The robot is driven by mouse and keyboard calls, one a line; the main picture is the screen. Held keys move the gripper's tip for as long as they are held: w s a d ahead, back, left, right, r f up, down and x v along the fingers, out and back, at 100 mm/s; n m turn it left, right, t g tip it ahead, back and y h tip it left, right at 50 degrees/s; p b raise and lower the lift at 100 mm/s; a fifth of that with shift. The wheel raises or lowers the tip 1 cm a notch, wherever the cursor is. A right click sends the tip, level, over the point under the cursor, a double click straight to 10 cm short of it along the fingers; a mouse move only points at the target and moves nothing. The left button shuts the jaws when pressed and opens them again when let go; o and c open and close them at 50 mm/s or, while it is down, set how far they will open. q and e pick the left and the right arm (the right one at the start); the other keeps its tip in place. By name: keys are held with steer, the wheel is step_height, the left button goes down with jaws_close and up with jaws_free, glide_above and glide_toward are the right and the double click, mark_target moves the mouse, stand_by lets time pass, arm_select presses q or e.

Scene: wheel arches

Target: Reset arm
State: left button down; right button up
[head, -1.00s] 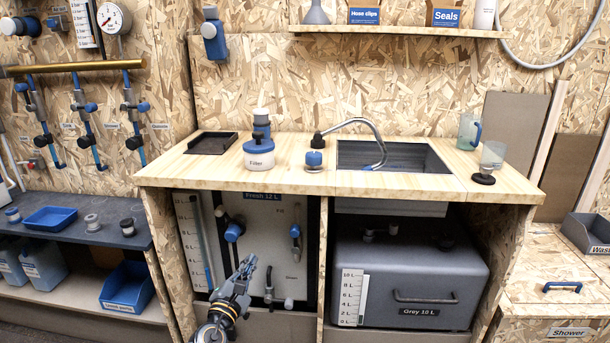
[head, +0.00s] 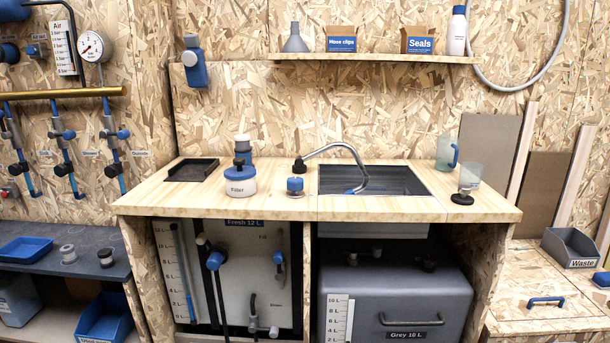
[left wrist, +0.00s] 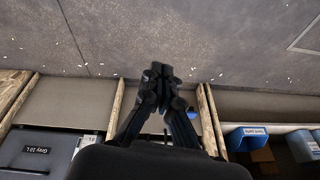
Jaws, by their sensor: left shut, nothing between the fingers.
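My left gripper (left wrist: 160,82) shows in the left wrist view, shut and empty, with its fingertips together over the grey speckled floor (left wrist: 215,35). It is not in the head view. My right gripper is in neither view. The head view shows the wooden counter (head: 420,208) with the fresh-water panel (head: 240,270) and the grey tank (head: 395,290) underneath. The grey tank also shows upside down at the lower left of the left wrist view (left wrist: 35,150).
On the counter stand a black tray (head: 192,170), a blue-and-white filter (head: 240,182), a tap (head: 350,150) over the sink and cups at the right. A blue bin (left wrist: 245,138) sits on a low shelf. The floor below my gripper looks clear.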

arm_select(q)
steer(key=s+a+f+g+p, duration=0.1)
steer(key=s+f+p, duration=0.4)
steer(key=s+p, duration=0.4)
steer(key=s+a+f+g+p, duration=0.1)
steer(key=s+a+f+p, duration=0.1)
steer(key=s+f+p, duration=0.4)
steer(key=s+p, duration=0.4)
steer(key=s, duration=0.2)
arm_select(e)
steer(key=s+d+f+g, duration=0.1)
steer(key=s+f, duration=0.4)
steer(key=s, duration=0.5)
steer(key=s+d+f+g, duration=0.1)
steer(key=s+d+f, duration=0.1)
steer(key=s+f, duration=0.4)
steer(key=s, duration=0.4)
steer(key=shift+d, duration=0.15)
● ● ● ●
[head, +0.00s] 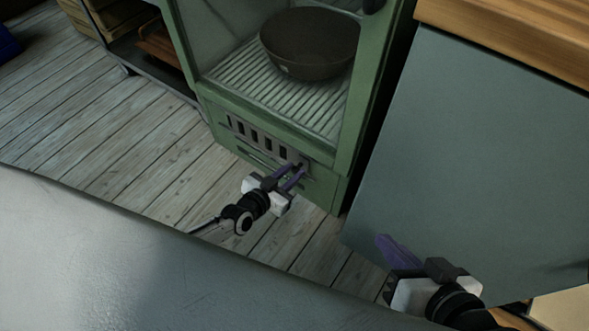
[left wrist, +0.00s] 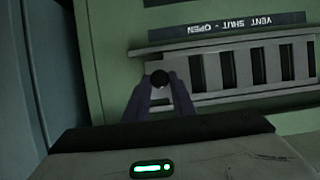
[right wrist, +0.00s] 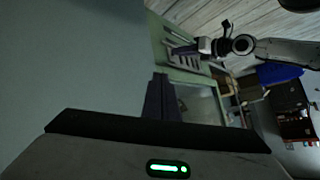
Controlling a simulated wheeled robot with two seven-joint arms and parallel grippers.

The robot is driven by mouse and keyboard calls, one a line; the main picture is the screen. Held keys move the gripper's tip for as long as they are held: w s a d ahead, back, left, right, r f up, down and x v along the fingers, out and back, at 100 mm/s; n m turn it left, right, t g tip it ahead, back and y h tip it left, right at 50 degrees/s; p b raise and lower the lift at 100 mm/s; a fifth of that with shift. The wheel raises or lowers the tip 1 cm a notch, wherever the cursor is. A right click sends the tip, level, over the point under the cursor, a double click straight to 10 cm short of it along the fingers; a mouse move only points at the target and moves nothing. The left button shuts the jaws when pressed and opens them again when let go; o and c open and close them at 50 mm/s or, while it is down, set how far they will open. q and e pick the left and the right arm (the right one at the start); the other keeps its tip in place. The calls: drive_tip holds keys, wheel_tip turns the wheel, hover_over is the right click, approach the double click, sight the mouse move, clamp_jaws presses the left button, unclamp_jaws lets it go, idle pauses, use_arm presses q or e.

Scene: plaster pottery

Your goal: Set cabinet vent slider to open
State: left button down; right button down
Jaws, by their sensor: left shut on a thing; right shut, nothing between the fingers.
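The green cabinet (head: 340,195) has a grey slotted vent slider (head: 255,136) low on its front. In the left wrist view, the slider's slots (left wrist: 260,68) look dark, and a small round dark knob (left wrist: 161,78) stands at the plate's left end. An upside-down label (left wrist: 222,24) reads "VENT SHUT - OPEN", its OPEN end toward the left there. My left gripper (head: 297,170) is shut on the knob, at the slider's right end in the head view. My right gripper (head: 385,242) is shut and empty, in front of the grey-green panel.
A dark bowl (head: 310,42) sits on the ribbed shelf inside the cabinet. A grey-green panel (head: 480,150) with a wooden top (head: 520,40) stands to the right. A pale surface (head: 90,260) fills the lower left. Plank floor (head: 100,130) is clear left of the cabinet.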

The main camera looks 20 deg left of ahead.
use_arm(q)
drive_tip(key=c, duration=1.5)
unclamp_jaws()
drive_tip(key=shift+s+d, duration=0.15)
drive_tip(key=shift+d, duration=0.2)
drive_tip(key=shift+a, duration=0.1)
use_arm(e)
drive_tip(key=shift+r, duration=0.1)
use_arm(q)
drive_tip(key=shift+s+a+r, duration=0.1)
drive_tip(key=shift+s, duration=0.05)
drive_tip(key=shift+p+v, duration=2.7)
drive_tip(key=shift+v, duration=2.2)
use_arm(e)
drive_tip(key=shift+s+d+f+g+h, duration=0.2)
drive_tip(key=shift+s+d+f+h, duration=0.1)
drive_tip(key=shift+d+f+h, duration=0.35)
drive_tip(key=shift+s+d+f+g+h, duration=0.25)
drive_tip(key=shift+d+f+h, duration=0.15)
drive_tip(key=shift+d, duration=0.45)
● ● ● ●
* _Given instruction_: Select all lines with the word "Scene" from the entries above.

* _The completed task_:
Scene: wheel arches
Scene: plaster pottery

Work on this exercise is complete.